═════ Supplied entries ═════
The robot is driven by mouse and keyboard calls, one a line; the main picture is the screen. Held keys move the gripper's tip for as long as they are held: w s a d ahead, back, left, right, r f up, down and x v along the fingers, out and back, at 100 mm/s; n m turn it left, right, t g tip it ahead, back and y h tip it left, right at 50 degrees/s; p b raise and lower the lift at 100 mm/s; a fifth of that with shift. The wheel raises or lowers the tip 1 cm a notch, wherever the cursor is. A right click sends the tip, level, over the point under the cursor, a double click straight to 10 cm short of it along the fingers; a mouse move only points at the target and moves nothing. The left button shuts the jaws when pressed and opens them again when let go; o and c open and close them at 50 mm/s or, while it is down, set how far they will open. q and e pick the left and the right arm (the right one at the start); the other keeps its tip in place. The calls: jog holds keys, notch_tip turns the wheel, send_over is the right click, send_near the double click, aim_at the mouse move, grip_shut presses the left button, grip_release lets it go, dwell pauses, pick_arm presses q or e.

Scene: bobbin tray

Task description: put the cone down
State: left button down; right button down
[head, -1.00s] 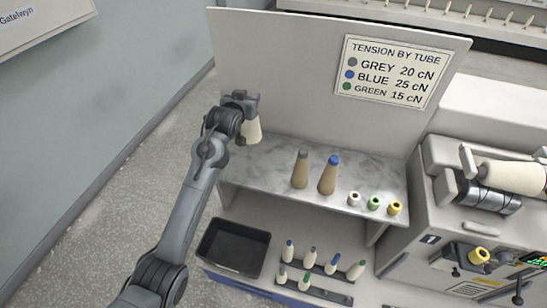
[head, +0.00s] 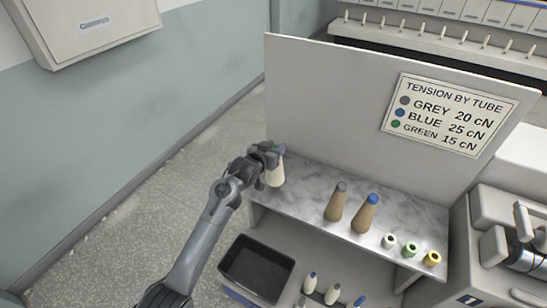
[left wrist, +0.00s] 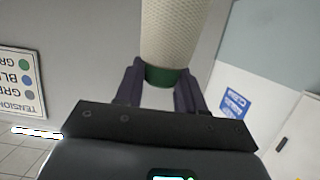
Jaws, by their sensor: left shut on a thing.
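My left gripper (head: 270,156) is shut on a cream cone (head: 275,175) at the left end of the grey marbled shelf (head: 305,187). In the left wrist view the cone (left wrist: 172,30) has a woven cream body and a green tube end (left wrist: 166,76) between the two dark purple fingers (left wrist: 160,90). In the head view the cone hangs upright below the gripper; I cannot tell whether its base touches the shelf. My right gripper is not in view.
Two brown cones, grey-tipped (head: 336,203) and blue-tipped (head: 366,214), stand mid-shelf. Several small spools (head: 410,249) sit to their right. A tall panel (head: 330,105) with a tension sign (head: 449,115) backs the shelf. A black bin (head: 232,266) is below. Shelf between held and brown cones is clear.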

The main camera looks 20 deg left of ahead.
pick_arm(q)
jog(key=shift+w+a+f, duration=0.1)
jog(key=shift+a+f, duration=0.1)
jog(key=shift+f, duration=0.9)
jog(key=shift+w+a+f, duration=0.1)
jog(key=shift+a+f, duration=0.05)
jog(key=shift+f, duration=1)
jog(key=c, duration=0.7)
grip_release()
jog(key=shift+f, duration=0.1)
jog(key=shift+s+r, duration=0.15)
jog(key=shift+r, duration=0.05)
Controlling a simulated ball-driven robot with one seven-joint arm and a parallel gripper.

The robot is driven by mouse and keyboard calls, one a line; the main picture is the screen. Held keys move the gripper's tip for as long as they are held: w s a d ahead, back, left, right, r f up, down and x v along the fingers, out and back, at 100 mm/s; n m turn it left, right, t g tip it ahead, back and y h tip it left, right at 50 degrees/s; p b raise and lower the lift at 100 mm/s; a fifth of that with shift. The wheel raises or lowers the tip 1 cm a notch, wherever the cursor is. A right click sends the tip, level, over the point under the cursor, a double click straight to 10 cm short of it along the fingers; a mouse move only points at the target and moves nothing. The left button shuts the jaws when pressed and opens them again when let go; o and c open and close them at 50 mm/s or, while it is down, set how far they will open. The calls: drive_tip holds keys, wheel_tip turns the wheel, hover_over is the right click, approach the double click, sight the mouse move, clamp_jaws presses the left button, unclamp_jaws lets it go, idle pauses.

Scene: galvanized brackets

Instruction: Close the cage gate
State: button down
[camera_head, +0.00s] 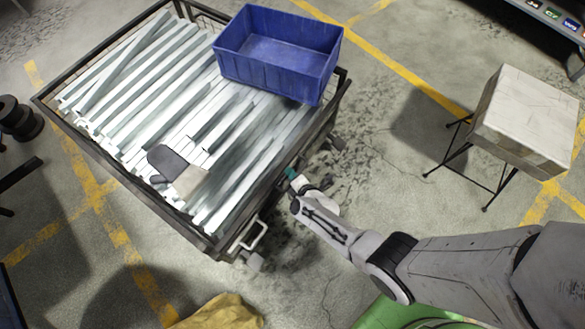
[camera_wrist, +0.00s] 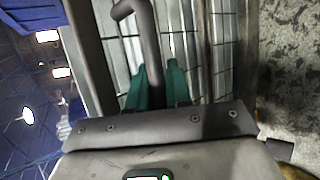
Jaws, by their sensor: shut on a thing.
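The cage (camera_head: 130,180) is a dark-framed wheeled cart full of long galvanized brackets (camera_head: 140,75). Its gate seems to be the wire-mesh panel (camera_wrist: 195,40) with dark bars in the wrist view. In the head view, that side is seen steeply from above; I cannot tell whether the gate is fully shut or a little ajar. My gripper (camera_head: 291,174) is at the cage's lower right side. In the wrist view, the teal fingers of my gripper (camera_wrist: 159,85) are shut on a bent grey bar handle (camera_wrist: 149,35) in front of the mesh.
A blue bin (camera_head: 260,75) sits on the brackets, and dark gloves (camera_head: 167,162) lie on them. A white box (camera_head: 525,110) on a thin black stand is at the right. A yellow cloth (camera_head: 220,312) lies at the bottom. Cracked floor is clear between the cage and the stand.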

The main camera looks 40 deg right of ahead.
═════
What is needed:
Set down the lines running from the one with "[head, -1.00s]" through the one with "Controlling a simulated", both ends kept, exactly and with no pictures.

Solved exercise:
[head, -1.00s] 
[head, +0.00s] 
[left wrist, +0.00s] 
Jaws, by their sensor: left shut on a thing.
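My left gripper (head: 270,156) is shut on a cream cone (head: 275,175) at the left end of the grey marbled shelf (head: 305,187). In the left wrist view the cone (left wrist: 172,30) has a woven cream body and a green tube end (left wrist: 166,76) between the two dark purple fingers (left wrist: 160,90). In the head view the cone hangs upright below the gripper; I cannot tell whether its base touches the shelf. My right gripper is not in view.
Two brown cones, grey-tipped (head: 336,203) and blue-tipped (head: 366,214), stand mid-shelf. Several small spools (head: 410,249) sit to their right. A tall panel (head: 330,105) with a tension sign (head: 449,115) backs the shelf. A black bin (head: 232,266) is below. Shelf between held and brown cones is clear.

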The main camera looks 20 deg left of ahead.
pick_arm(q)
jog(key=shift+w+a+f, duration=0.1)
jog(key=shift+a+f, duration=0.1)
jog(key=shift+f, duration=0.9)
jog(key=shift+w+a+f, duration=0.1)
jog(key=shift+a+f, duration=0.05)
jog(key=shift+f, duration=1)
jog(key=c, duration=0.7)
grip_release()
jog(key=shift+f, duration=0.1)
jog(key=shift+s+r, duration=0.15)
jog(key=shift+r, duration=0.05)
Controlling a simulated ball-driven robot with one seven-joint arm and a parallel gripper.

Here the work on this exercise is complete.